Topics: union rights, employer retaliation, company unions, labor board enforcement, interstate commerce

Summary

Background

A federal labor board investigated charges by a union that a textile company fired two employees for organizing, set up and favored a company-backed employees’ federation, and refused to bargain with the union chosen by workers. After a full hearing the Board found the company had discharged organizers, dominated the company federation to block the outside union, and ordered the company to stop its unfair practices, reinstate the workers, disestablish the federation, bargain with the union, and post notices. The federal appeals court declined to enforce much of that order, questioning the Board’s authority and the evidence.

Reasoning

The central question was whether the Labor Board had the authority to act and whether its findings were supported by substantial evidence.

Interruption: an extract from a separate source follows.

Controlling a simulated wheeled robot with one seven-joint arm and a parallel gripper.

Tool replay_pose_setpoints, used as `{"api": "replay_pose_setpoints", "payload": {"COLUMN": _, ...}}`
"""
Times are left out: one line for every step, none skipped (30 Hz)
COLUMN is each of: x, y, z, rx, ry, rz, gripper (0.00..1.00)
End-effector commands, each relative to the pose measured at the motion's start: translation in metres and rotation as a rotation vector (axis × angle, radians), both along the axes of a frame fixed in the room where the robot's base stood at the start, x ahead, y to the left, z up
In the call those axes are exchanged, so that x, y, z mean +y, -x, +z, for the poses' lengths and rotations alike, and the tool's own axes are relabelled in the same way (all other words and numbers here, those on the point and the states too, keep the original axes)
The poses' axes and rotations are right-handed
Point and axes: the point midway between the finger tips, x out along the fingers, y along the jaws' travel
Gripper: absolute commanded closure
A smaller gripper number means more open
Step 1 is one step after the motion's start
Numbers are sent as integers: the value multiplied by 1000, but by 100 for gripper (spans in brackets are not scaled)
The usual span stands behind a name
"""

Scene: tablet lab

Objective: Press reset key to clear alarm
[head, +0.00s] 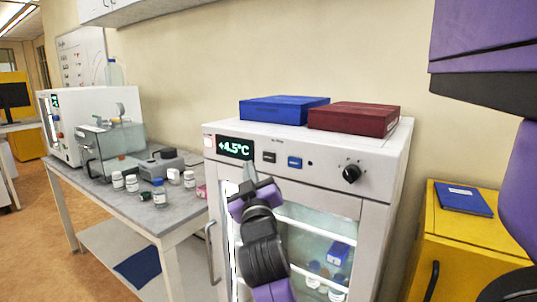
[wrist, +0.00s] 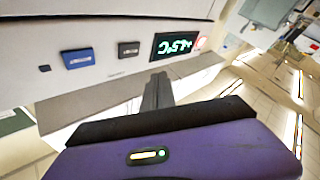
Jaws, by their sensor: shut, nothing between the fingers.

The Supreme Court reviewed the hearing record and held that the Board’s findings were supported: the plant processed large volumes of goods, most shipped out of state, purchased substantial materials from other States, and sold remnants in interstate commerce. The Court also found evidence that the two men were discharged for union activity and that company officials fostered and recognized the company federation to frustrate the outside union. The Court concluded the appeals court exceeded its power in refusing enforcement and ordered that the Board’s decree be enforced without qualifications.

Real world impact

The ruling requires the company to carry out the Board’s remedies: reinstate and make whole the fired organizers, end its control of the company federation, bargain with the employees’ chosen union, and post the required notices. It also affirms that courts must enforce Labor Board orders when hearings are fair and findings have substantial evidentiary support.